The instant a full-range 16 bit file is opened in Photoshop you will lose half that information. And Photoshop will not warn you when the file is saved.
This works out from:
0-1-2-3-4-5-6-7-8-9
to
0-0-2-2-4-4-6-6-8-8
If this is important in your workflow (such as with displacement maps, etc): stop using Photoshop for your 16bit work.
JPEG files max width and height is 65,535 pixels, so that would explain it.
For WebP it’s 16383 x 16383 pixels. AVIF (without independent encoded tiling): 8,192*4,352. With tiling 65,535 by 65,535 pixels.

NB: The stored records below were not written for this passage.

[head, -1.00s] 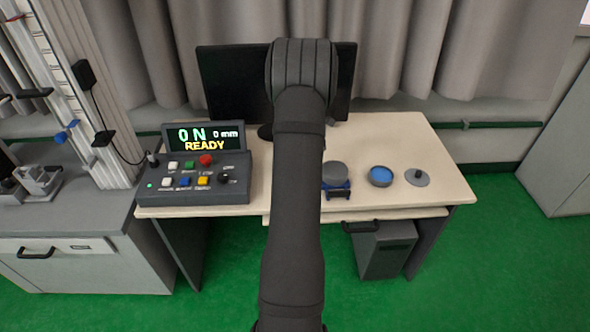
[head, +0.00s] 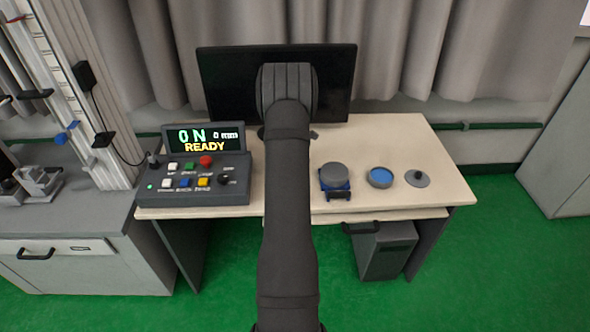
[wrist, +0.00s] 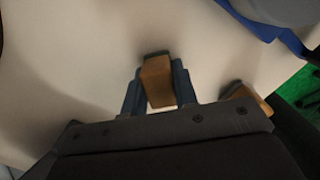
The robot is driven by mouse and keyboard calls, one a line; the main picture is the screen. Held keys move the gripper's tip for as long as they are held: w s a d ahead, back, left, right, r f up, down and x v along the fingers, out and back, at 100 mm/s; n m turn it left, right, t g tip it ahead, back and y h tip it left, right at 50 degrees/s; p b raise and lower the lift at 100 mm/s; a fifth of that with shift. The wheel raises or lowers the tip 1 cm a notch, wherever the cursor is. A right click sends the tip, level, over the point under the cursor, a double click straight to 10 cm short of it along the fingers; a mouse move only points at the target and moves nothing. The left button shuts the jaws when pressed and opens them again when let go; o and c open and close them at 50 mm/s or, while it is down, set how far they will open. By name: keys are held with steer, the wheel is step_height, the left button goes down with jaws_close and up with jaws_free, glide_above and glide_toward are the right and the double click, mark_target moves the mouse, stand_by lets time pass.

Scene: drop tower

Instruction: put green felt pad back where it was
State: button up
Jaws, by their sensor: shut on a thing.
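In the wrist view, my gripper (wrist: 160,85) is shut on a small brown block with a dark green far edge (wrist: 155,53). The green edge may be the green felt pad, but only a thin strip of it shows. The block is held between the two blue-grey fingers, over the pale tabletop. I cannot tell whether it touches the table. In the head view, my arm hides the gripper and what it holds.
A second brown piece (wrist: 246,101) lies right of the fingers. The desk (head: 440,190) bears a control box (head: 195,190), a monitor (head: 335,75), a grey round on a blue stand (head: 334,174), a blue-faced disc (head: 380,177) and a knobbed grey disc (head: 417,179).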

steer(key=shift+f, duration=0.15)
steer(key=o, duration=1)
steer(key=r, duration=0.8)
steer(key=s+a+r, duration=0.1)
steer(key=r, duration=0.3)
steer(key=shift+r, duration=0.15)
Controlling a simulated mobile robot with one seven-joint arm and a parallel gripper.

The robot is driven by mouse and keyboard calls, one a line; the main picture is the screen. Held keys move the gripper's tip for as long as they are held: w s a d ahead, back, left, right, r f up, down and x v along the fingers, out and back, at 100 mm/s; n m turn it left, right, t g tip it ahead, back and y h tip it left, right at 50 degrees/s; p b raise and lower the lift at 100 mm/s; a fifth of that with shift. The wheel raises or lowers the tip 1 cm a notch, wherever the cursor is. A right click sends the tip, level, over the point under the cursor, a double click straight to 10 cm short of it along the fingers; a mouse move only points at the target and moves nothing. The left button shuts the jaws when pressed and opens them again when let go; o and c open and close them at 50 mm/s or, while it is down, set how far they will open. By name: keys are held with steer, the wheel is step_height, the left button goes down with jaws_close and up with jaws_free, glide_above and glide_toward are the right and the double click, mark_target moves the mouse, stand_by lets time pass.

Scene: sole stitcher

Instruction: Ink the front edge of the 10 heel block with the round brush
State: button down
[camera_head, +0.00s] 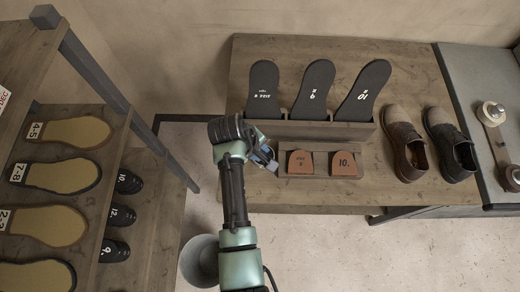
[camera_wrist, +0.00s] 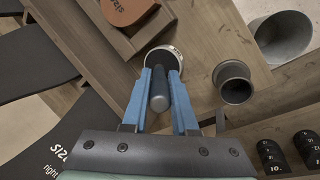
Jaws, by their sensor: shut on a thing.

JPEG XL is a good candidate for your work: up to 32bit per channel, transparency, lossy and non-lossy compression, fast compression/decoding (as fast as regular JPEG), and a max pixel resolution of over a billion (2^30-1) pixels on each side. Wide colour gamut and HDR. Waaay better quality of lossy encoding compared to the old JPEG one. Animation support!
Support for arbitrary channels/components (up to 4099): CMYK, grayscale, RGB, alpha, thermal, depth, etc.
And lossless compression is much better compared to TIFF, PNG, and PSD.
Essentially a perfect working file format ready for the future, and usable now.
According to caniuse.com, “all major browser engines are working on implementing this spec.”